Manipulation episode records:
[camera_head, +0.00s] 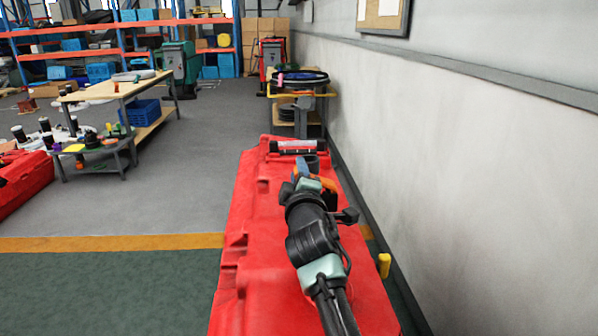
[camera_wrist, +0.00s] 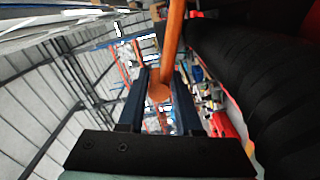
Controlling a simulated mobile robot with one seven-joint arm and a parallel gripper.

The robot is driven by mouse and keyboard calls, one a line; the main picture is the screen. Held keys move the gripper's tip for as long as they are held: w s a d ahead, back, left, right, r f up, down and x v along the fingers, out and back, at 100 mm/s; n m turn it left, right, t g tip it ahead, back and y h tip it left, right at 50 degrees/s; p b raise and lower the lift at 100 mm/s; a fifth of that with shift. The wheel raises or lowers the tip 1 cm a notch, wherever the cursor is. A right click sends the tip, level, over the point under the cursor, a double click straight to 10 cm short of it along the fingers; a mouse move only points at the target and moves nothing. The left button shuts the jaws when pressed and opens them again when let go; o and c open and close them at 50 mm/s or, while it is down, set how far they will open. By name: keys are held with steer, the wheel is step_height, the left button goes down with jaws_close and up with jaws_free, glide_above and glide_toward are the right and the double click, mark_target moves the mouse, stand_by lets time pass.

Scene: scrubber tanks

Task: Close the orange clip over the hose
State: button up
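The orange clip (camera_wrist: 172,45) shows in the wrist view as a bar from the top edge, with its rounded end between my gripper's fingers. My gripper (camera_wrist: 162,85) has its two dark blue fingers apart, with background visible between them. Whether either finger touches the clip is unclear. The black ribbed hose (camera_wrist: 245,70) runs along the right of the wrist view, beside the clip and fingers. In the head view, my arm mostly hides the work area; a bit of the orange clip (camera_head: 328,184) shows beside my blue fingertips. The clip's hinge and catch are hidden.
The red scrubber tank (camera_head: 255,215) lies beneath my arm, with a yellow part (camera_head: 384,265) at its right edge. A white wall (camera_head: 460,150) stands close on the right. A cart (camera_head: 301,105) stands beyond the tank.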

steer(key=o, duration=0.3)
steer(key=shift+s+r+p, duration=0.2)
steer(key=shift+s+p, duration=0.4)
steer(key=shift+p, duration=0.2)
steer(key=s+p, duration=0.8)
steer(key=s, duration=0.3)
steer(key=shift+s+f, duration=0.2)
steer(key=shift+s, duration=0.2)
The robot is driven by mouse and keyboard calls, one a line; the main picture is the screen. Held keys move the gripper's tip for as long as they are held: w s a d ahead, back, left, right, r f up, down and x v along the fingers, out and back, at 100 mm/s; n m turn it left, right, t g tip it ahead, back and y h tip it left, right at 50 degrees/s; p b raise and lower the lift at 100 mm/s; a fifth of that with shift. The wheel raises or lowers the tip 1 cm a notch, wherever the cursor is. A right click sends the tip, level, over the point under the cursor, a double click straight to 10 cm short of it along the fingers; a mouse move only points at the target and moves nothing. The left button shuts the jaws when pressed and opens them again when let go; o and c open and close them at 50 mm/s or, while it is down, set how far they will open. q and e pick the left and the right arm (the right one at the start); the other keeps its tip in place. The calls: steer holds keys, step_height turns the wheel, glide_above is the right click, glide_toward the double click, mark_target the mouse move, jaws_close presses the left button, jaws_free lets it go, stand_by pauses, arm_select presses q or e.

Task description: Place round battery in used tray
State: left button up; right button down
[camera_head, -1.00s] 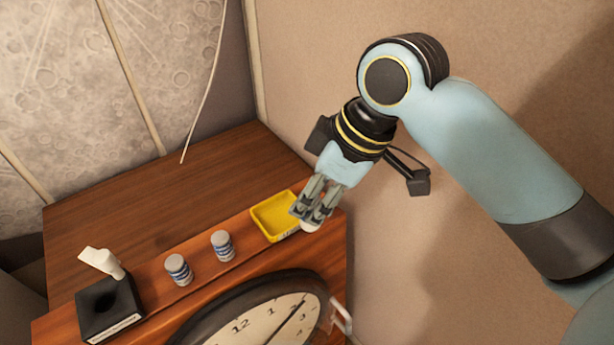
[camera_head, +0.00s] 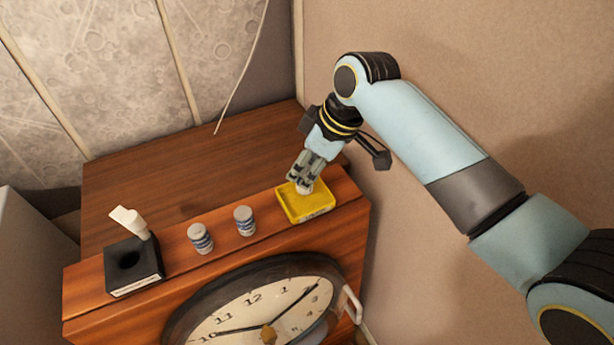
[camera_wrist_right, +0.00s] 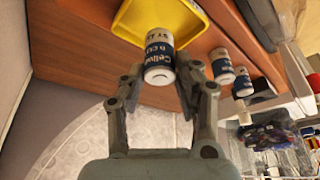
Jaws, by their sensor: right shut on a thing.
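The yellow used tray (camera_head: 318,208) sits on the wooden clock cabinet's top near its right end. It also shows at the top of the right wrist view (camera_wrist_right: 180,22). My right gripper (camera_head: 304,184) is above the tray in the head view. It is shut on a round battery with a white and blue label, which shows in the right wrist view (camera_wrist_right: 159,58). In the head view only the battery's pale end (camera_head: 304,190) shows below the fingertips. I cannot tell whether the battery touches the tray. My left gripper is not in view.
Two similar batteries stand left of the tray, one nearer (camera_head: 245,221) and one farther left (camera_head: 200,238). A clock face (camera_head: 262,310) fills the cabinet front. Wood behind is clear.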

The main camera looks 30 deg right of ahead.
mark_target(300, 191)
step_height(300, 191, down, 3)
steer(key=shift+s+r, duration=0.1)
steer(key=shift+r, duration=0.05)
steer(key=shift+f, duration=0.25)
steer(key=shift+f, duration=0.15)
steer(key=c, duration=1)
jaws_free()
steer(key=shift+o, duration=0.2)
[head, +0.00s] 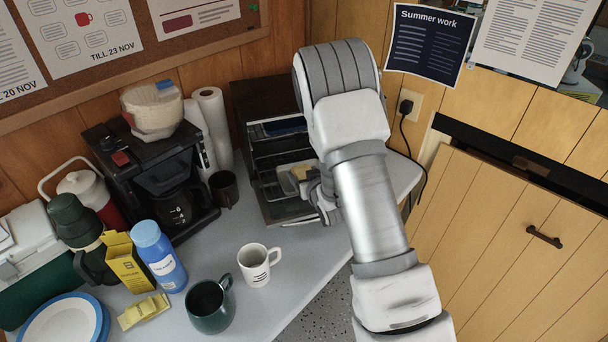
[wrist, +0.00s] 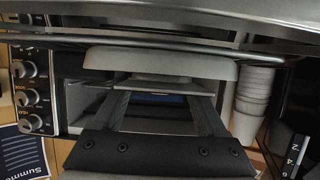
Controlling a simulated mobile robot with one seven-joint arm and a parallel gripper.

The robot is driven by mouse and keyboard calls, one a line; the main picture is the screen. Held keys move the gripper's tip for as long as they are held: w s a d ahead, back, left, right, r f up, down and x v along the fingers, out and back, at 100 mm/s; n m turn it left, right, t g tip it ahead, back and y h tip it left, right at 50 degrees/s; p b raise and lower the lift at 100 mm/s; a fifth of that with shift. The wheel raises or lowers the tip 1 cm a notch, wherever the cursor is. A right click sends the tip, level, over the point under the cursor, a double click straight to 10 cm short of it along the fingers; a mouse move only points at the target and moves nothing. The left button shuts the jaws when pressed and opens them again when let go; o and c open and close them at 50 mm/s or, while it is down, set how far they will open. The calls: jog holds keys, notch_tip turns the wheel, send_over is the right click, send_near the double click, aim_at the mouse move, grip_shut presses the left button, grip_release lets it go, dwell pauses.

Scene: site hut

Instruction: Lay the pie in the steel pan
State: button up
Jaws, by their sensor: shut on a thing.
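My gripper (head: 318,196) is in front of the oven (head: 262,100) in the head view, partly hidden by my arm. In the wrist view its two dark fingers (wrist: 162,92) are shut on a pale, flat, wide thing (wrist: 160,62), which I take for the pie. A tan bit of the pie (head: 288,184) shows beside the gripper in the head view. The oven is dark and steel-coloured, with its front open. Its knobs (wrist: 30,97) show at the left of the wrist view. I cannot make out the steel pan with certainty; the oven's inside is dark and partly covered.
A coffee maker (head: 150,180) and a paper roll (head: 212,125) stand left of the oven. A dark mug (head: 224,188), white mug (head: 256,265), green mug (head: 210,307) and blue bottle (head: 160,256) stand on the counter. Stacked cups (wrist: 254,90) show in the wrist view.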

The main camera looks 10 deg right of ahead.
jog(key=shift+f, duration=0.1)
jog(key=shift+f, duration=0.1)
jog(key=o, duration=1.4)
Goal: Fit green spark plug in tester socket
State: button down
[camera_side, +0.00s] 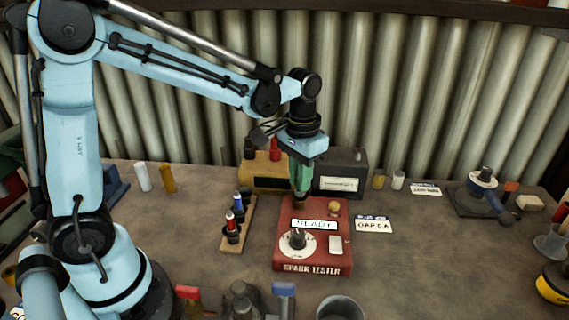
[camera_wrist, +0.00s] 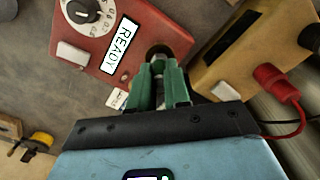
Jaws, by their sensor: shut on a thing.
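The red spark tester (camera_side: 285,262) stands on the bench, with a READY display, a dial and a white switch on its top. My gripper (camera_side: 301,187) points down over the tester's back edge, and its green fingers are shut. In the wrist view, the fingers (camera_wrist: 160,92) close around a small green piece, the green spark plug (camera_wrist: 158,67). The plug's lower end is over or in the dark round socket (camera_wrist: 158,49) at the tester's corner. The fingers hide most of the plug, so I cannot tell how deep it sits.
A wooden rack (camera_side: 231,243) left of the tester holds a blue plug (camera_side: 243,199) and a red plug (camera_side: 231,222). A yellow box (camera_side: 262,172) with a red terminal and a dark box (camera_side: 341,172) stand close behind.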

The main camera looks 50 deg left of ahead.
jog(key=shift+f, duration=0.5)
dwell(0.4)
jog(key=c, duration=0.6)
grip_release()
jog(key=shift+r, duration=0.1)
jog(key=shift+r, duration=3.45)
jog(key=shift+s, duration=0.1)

**Work to complete:** Transcribe the records above verbatim. Do not carry over any picture.

**Output of the exercise:**
[camera_head, +0.00s] 
[camera_wrist, +0.00s] 
Controlling a simulated mobile robot with one seven-joint arm and a parallel gripper.

The robot is driven by mouse and keyboard calls, one a line; the main picture is the screen. Held keys move the gripper's tip for as long as they are held: w s a d ahead, back, left, right, r f up, down and x v along the fingers, out and back, at 100 mm/s; n m turn it left, right, t g tip it ahead, back and y h tip it left, right at 50 degrees/s; p b raise and lower the lift at 100 mm/s; a fifth of that with shift. The wheel raises or lowers the tip 1 cm a notch, wherever the cursor is. A right click sends the tip, level, over the point under the cursor, a double click straight to 10 cm short of it along the fingers; a mouse move only points at the target and moves nothing. The left button shuts the jaws when pressed and opens them again when let go; o and c open and close them at 50 mm/s or, while it is down, set how far they will open. By name: keys are held with steer, the wheel is step_height, the left button goes down with jaws_close and up with jaws_free, glide_above and glide_toward are the right and the double click, mark_target moves the mouse, stand_by lets time pass.

Scene: scrubber tanks

Task: Close the orange clip over the hose
State: button up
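The orange clip (camera_wrist: 172,45) shows in the wrist view as a bar from the top edge, with its rounded end between my gripper's fingers. My gripper (camera_wrist: 162,85) has its two dark blue fingers apart, with background visible between them. Whether either finger touches the clip is unclear. The black ribbed hose (camera_wrist: 245,70) runs along the right of the wrist view, beside the clip and fingers. In the head view, my arm mostly hides the work area; a bit of the orange clip (camera_head: 328,184) shows beside my blue fingertips. The clip's hinge and catch are hidden.
The red scrubber tank (camera_head: 255,215) lies beneath my arm, with a yellow part (camera_head: 384,265) at its right edge. A white wall (camera_head: 460,150) stands close on the right. A cart (camera_head: 301,105) stands beyond the tank.

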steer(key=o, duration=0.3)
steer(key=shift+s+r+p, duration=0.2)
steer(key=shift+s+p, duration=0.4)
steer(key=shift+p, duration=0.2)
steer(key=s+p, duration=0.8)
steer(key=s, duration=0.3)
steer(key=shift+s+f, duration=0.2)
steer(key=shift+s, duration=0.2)
The robot is driven by mouse and keyboard calls, one a line; the main picture is the screen. Held keys move the gripper's tip for as long as they are held: w s a d ahead, back, left, right, r f up, down and x v along the fingers, out and back, at 100 mm/s; n m turn it left, right, t g tip it ahead, back and y h tip it left, right at 50 degrees/s; p b raise and lower the lift at 100 mm/s; a fifth of that with shift. The wheel raises or lowers the tip 1 cm a notch, wherever the cursor is. A right click sends the tip, level, over the point under the cursor, a double click straight to 10 cm short of it along the fingers; a mouse move only points at the target and moves nothing. The left button shuts the jaws when pressed and opens them again when let go; o and c open and close them at 50 mm/s or, while it is down, set how far they will open. q and e pick the left and the right arm (the right one at the start); the other keeps its tip in place. The calls: steer holds keys, step_height turns the wheel, glide_above is the right click, glide_toward the double click, mark_target the mouse move, jaws_close presses the left button, jaws_free lets it go, stand_by pauses, arm_select presses q or e.

Task description: Place round battery in used tray
State: left button up; right button down
[camera_head, -1.00s] 
[camera_head, +0.00s] 
[camera_wrist_right, +0.00s] 
Jaws, by their sensor: right shut on a thing.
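The yellow used tray (camera_head: 318,208) sits on the wooden clock cabinet's top near its right end. It also shows at the top of the right wrist view (camera_wrist_right: 180,22). My right gripper (camera_head: 304,184) is above the tray in the head view. It is shut on a round battery with a white and blue label, which shows in the right wrist view (camera_wrist_right: 159,58). In the head view only the battery's pale end (camera_head: 304,190) shows below the fingertips. I cannot tell whether the battery touches the tray. My left gripper is not in view.
Two similar batteries stand left of the tray, one nearer (camera_head: 245,221) and one farther left (camera_head: 200,238). A clock face (camera_head: 262,310) fills the cabinet front. Wood behind is clear.

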The main camera looks 30 deg right of ahead.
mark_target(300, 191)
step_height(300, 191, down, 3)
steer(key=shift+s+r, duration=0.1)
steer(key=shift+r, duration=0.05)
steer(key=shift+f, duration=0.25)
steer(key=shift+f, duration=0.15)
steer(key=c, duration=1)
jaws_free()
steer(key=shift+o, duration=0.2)
[head, +0.00s] 
[wrist, +0.00s] 
Controlling a simulated mobile robot with one seven-joint arm and a parallel gripper.

The robot is driven by mouse and keyboard calls, one a line; the main picture is the screen. Held keys move the gripper's tip for as long as they are held: w s a d ahead, back, left, right, r f up, down and x v along the fingers, out and back, at 100 mm/s; n m turn it left, right, t g tip it ahead, back and y h tip it left, right at 50 degrees/s; p b raise and lower the lift at 100 mm/s; a fifth of that with shift. The wheel raises or lowers the tip 1 cm a notch, wherever the cursor is. A right click sends the tip, level, over the point under the cursor, a double click straight to 10 cm short of it along the fingers; a mouse move only points at the target and moves nothing. The left button shuts the jaws when pressed and opens them again when let go; o and c open and close them at 50 mm/s or, while it is down, set how far they will open. The calls: jog holds keys, notch_tip turns the wheel, send_over is the right click, send_near the double click, aim_at the mouse move, grip_shut presses the left button, grip_release lets it go, dwell pauses.

Scene: site hut

Instruction: Lay the pie in the steel pan
State: button up
Jaws, by their sensor: shut on a thing.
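My gripper (head: 318,196) is in front of the oven (head: 262,100) in the head view, partly hidden by my arm. In the wrist view its two dark fingers (wrist: 162,92) are shut on a pale, flat, wide thing (wrist: 160,62), which I take for the pie. A tan bit of the pie (head: 288,184) shows beside the gripper in the head view. The oven is dark and steel-coloured, with its front open. Its knobs (wrist: 30,97) show at the left of the wrist view. I cannot make out the steel pan with certainty; the oven's inside is dark and partly covered.
A coffee maker (head: 150,180) and a paper roll (head: 212,125) stand left of the oven. A dark mug (head: 224,188), white mug (head: 256,265), green mug (head: 210,307) and blue bottle (head: 160,256) stand on the counter. Stacked cups (wrist: 254,90) show in the wrist view.

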The main camera looks 10 deg right of ahead.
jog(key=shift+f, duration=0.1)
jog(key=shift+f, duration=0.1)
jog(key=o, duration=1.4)
Goal: Fit green spark plug in tester socket
State: button down
[camera_side, +0.00s] 
[camera_wrist, +0.00s] 
Jaws, by their sensor: shut on a thing.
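The red spark tester (camera_side: 285,262) stands on the bench, with a READY display, a dial and a white switch on its top. My gripper (camera_side: 301,187) points down over the tester's back edge, and its green fingers are shut. In the wrist view, the fingers (camera_wrist: 160,92) close around a small green piece, the green spark plug (camera_wrist: 158,67). The plug's lower end is over or in the dark round socket (camera_wrist: 158,49) at the tester's corner. The fingers hide most of the plug, so I cannot tell how deep it sits.
A wooden rack (camera_side: 231,243) left of the tester holds a blue plug (camera_side: 243,199) and a red plug (camera_side: 231,222). A yellow box (camera_side: 262,172) with a red terminal and a dark box (camera_side: 341,172) stand close behind.

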The main camera looks 50 deg left of ahead.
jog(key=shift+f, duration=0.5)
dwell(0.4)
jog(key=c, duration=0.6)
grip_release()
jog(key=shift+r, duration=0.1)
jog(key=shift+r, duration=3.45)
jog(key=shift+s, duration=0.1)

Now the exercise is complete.